Cycling with his head down on the handlebars in a bid to “limit the drag”, trainee accountant Stephen Power managed to shave a staggering 4.3 seconds off his commute to work, much to the amazement of anyone willing to care.

“It used to take me 32 minutes and 12 seconds to get in,” a rather chuffed Mr. Power told some guy he doesn’t know at the printer this morning, “now it takes 32 minutes and 7.7 seconds, so I’m probably a little early now that I think about it.

“I don’t know what to do with myself with all this free time,” he said, adding, “it was well worth the €499”.

The son-of-two has already gained notoriety among his cycling peers who also travel the same route to work every morning, gaining the nickname ‘Flash Prick’ for his regular overtaking.

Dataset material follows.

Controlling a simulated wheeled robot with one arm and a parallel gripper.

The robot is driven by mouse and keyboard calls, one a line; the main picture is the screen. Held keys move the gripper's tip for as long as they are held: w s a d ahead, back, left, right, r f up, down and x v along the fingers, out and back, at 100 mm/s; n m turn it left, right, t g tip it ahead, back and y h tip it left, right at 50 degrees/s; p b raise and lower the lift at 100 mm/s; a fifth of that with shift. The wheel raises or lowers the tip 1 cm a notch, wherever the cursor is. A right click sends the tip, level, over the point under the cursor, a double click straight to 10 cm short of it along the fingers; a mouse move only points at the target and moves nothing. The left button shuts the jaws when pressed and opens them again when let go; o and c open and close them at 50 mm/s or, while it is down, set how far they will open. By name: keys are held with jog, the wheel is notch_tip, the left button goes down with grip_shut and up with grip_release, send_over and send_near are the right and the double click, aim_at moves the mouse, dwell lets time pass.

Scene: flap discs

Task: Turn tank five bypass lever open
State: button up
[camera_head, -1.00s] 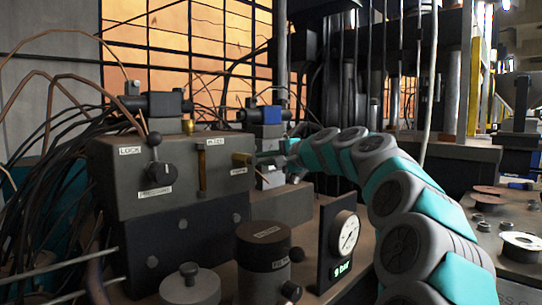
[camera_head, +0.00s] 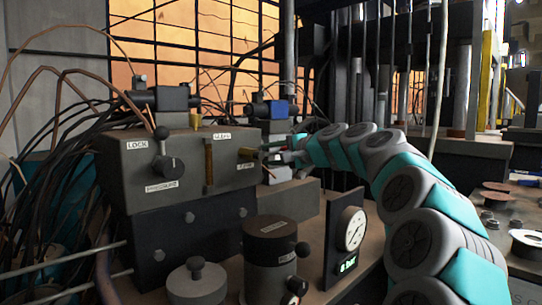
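My gripper (camera_head: 281,155) is at the end of my teal and grey arm, by the right side of a grey control box (camera_head: 125,185). It is small and dark here, and I cannot tell whether its fingers are open or shut. No label reading tank five bypass is legible.
A dark cylinder (camera_head: 269,261) with side knobs and a lidded grey pot (camera_head: 196,285) stand in front. A dial gauge (camera_head: 351,229) with a green readout is beside my arm. Cables (camera_head: 65,150) crowd the left. Discs (camera_head: 528,243) lie on the right bench.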

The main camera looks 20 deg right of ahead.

“He’s some fucking dose,” explained one man who takes 4 minutes longer than power to cycle the same distance on his mountain bike, “he’s not even going that fast and takes an awkward amount of time trying to overtake other cyclists – it’s like he’s really trying to race everyone else on the road.

“Cop on to yourself boy! No one fucking cares about your stupid helmet,” he advised.

Despite his elaborate spending on cycling gear, Mr. Power is not expected to race professionally anytime soon, due to a “dodgy knee that ruined his career”.